For events A and B, probabilities P(A), P(B), P(A ∪ B) are given.
How do we calculate P(A ∩ B)?
For events A and B, probabilities P(A), P(B), P(A ∪ B) are given.
How do we calculate P(A ∩ B)?
Hint: Use the fact that $\Pr(A\cup B)=\Pr(A)+\Pr(B)-\Pr(A\cap B).$ If you know three of these quantities, you can find the fourth.
Remark: The "fact" can be informally justified by drawing a Venn Diagram. When you add together the "weights" of $A$ and $B$, you are counting the weight of $A\cap B$ twice. So to find the weight of $A\cup B$, you should subtract the weight of $A\cap B$ from the sum of the weights of $A$ and of $B$.

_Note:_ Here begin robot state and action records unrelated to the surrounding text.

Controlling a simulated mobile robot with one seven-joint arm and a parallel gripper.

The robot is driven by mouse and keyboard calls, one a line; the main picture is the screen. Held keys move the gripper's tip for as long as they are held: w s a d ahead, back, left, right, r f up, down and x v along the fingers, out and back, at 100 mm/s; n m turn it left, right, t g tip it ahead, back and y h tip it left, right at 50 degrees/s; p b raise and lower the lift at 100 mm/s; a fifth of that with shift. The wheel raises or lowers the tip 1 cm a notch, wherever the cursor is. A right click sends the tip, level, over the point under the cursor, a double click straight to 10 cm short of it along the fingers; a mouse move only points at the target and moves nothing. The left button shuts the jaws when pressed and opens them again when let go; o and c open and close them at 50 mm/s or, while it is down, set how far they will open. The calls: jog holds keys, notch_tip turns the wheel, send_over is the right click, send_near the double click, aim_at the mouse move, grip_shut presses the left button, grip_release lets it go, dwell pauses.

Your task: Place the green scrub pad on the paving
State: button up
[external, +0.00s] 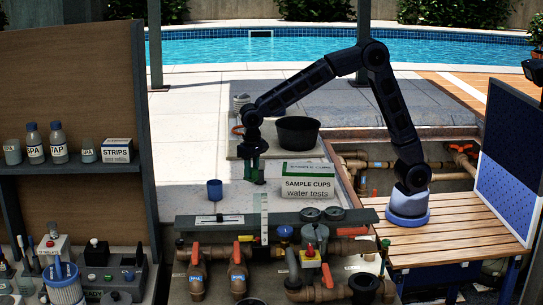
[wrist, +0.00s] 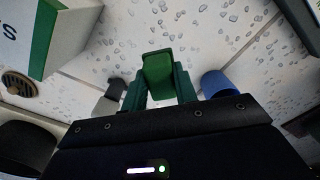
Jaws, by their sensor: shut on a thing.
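The green scrub pad (wrist: 158,66) sits between the fingertips of my gripper (wrist: 158,88) in the wrist view. The gripper is shut on it. In the external view my gripper (external: 252,170) points down over the pale paving (external: 178,150), left of the sample cups box. There the pad is small and hard to tell from the green fingers. In the wrist view the speckled paving (wrist: 215,35) lies beyond the pad. I cannot tell whether the pad touches it.
The white and green sample cups box (external: 308,187) stands right of my gripper. A blue cup (external: 214,190) stands left of it. A black bowl (external: 297,134) is behind. The pipe pit lies to the front and right. Paving to the left is clear.

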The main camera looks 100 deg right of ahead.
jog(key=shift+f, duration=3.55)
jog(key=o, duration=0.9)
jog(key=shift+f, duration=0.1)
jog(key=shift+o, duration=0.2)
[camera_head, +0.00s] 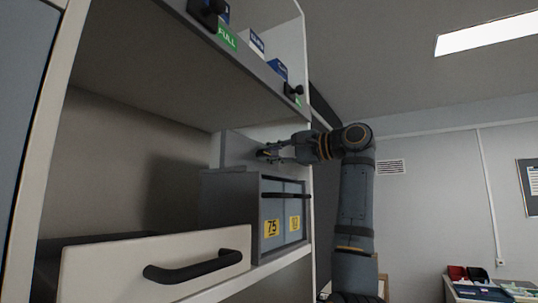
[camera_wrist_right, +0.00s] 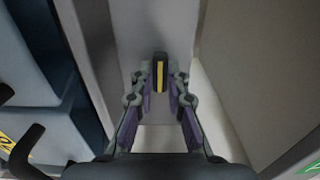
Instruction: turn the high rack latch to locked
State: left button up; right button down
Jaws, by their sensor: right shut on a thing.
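The rack latch (camera_wrist_right: 159,76) is a small dark lever with a yellow stripe. In the right wrist view it stands upright in the picture against a pale grey panel (camera_wrist_right: 135,30). My right gripper (camera_wrist_right: 161,84) is shut on it, one finger on each side. In the head view my right gripper (camera_head: 268,153) reaches in from the right, above the grey bins, and mostly hides the latch. I cannot tell from these views whether the latch is locked. My left gripper is not in view.
Grey bins (camera_head: 252,215) with yellow number labels stand just below my right gripper. A shelf (camera_head: 180,75) with black knobs and green labels hangs above it. A pale drawer front (camera_head: 105,272) with a black handle juts out at lower left. Open room lies right of the rack.

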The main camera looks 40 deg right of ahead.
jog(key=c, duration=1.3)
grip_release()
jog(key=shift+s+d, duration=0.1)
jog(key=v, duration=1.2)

For a more formal justification, note that $A\setminus B$, $A\cap B$, and $B\setminus A$ are pairwise disjoint, and their union is $A\cup B$. So $\Pr(A\cup B)=\Pr(A\setminus B)+\Pr(A\cap B)+\Pr(B\setminus A).$ It follows that $\Pr(A\cup B)=\left(\Pr(A\setminus B)+\Pr(A\cap B)\right)+\left(\Pr(B\setminus A)+\Pr(A\cap B)\right)-\Pr(A\cap B).$ The sum of the first two terms on the right is $\Pr(A)$, and the sum of the next two terms is $\Pr(B)$.